Plans for Incentives


While incentives will likely remain a key element of the playbook for builders, they expect that as rates continue to stabilize incentive spending may normalize as well.

“I think the more extreme incentivization [from] the fourth quarter to maintain pace looks today as if it’s a thing of the past,” Lennar executive chairman and co-CEO Stuart Miller said during the builder’s recent earnings call.

Meritage Homes CEO Phillippe Lord and executive vice president and chief financial officer Hilla Sferruzza expect the pullback in customer utilization of financing incentives to continue to decline in early 2024, though they will remain an important element for buyers looking for alternatives to the resale market.

LGI Homes chairman and CEO Eric Lipar said he anticipates continuing to incentivize buyers with offerings to get rates “as low as possible,” but “we don’t think that needs to be more than we have been doing in 2023.”

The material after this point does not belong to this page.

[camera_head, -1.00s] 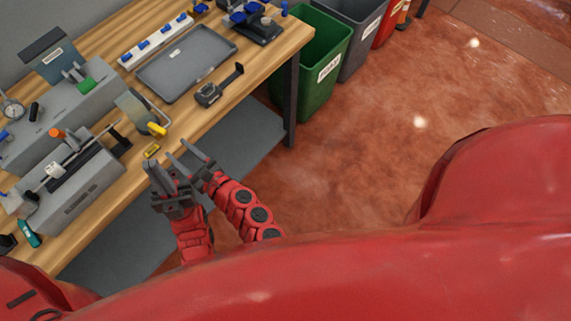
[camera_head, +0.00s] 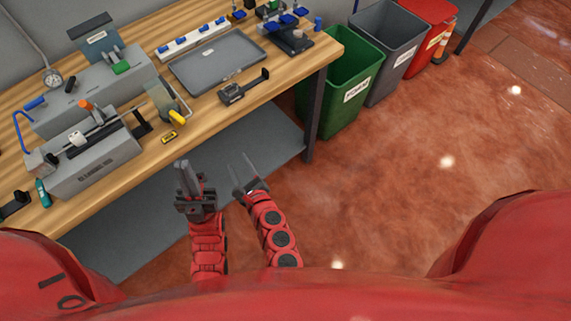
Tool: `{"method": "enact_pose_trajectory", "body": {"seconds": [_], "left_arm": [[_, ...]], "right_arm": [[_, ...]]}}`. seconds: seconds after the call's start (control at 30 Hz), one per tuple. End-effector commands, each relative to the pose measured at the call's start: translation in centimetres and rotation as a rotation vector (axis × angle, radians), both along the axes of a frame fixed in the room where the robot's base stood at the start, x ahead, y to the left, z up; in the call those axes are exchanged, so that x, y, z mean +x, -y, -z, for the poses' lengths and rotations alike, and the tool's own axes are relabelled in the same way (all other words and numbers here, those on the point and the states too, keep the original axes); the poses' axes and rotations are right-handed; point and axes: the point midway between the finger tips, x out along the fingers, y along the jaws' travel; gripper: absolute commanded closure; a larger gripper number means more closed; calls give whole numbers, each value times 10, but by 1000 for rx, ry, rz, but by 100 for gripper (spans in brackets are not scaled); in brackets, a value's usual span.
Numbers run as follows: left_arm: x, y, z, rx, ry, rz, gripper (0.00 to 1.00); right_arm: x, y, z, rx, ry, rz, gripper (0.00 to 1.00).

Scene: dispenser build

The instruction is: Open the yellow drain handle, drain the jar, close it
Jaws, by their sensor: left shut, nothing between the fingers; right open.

“Because of low supply, I think there is still some pressure on prices being elevated. We’ll continue to use incentive dollars that we put toward the forward mortgage commitments as a tool in 2024,” Ryan Marshall, president and CEO of PulteGroup, said. “As rates fall, we think the cost of those forward mortgage rate commitments will become less. We’ve made an assumption that we [will] reallocate some of those incentive dollars to other things that help solve the affordability challenge and get a buyer into their home.”